Work to be completed
Quote every line from the top of the listing down to and including the line that contains "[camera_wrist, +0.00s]".
»»
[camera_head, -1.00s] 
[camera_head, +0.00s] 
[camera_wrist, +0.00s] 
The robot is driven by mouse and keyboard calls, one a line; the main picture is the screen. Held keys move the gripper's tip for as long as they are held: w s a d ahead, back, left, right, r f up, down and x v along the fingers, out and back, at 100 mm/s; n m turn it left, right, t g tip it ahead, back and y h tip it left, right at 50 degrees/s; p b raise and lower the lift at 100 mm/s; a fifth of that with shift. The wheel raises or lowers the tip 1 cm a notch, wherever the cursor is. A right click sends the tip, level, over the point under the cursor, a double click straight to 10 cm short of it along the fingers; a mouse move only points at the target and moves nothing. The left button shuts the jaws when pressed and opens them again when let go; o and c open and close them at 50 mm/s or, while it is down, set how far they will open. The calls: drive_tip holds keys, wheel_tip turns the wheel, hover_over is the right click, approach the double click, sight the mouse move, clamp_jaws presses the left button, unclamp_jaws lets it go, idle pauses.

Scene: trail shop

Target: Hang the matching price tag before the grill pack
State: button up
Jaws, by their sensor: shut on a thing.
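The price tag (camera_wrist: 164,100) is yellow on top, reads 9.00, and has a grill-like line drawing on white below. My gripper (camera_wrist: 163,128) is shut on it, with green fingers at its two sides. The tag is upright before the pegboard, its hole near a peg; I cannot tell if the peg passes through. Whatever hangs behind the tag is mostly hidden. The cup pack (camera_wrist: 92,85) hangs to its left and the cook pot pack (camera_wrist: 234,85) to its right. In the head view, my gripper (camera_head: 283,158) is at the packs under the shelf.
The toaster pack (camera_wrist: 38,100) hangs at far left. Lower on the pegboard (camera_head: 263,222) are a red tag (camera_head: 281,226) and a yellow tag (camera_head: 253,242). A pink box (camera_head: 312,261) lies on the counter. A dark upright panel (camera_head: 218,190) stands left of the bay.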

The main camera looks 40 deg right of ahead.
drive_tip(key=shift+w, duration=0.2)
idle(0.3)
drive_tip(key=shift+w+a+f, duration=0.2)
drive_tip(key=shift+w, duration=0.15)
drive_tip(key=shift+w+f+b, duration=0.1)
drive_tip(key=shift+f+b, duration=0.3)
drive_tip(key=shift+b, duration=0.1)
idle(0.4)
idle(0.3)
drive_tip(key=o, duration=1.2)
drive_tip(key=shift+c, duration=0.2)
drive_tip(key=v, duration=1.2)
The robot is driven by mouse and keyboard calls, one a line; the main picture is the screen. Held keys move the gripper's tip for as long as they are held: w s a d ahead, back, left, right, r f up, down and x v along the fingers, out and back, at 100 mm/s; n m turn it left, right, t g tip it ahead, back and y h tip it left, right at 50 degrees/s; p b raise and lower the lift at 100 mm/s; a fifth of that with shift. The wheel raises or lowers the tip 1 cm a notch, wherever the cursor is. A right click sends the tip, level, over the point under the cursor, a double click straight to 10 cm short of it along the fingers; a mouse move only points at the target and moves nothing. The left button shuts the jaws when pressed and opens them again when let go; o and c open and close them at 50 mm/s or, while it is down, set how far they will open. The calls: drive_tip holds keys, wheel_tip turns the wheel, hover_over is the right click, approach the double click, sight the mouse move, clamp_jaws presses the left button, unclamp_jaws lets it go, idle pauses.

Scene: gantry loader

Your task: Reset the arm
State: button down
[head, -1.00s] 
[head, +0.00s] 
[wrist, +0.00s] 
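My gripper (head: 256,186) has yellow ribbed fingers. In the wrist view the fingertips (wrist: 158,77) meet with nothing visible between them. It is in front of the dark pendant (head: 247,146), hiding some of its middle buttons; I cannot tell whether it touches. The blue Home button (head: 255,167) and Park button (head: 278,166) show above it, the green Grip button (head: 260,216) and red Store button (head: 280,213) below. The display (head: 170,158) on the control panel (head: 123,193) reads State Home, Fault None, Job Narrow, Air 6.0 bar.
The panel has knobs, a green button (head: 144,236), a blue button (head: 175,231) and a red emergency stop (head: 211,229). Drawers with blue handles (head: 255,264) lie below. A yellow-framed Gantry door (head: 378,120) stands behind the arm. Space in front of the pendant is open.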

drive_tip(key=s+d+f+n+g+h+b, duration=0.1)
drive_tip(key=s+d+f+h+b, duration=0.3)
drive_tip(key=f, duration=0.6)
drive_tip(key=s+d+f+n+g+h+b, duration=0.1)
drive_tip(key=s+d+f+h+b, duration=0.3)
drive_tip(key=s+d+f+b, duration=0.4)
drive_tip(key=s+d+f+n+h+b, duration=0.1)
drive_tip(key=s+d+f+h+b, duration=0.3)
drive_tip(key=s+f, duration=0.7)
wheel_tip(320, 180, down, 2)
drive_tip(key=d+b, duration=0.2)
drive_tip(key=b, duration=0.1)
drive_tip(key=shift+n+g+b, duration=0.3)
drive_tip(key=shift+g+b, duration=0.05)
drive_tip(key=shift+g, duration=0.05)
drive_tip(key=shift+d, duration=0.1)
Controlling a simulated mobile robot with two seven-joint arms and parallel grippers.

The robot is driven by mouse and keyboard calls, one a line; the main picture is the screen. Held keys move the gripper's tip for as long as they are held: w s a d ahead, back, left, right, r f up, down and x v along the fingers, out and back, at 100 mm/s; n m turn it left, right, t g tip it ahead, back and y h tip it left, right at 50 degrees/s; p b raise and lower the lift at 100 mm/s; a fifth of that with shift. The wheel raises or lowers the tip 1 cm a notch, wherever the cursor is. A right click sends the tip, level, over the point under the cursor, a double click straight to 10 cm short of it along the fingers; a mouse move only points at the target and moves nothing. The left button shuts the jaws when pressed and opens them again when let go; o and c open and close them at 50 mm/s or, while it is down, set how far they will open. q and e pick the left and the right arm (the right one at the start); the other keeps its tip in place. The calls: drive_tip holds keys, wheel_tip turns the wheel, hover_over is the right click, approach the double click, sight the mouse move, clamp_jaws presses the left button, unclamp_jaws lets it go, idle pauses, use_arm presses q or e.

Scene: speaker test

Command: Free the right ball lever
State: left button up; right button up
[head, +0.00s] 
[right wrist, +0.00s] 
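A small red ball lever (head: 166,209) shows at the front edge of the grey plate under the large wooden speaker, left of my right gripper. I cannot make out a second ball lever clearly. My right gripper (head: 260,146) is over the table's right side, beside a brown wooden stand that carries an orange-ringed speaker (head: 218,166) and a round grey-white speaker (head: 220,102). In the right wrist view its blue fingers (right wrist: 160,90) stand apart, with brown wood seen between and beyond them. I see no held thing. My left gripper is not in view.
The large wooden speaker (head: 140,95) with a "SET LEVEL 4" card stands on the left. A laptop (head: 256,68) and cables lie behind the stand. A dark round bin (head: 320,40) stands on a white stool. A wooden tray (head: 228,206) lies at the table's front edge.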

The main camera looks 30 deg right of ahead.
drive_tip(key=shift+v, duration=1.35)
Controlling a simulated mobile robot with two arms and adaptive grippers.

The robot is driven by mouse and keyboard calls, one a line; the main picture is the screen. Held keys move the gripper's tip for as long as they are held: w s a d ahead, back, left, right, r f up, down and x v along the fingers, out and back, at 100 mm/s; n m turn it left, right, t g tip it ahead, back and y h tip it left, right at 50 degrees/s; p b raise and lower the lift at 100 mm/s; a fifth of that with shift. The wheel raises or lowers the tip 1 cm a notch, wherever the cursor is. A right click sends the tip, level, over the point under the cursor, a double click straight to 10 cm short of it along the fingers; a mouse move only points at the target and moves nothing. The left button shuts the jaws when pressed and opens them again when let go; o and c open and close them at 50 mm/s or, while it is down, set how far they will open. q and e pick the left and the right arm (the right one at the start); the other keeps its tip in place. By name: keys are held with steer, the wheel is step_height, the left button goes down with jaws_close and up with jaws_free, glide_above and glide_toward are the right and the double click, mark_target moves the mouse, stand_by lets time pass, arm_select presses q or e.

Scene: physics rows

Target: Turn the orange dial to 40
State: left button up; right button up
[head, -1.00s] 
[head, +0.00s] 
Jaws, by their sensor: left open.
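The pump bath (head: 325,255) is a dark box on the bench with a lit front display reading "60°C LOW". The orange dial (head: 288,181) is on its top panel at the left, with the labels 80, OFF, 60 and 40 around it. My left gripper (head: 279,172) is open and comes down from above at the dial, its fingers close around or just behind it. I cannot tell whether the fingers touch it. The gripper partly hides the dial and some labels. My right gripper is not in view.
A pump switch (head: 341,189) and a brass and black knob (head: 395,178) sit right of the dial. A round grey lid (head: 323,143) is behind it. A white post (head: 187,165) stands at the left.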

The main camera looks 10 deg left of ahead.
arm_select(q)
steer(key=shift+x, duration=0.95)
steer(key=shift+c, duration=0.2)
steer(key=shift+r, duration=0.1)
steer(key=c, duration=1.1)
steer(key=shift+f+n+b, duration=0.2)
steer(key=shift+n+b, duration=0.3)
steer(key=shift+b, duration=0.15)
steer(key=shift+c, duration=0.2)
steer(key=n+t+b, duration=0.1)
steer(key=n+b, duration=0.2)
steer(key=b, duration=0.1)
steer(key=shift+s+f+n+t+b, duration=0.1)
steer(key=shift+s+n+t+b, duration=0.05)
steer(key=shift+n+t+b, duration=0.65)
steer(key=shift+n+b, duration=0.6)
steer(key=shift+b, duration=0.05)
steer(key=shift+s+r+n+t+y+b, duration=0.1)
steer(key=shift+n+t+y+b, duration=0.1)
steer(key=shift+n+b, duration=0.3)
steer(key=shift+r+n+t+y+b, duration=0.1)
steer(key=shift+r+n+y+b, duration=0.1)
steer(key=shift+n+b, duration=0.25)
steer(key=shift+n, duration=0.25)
««
Written answer
[camera_head, -1.00s] 
[camera_head, +0.00s] 
[camera_wrist, +0.00s] 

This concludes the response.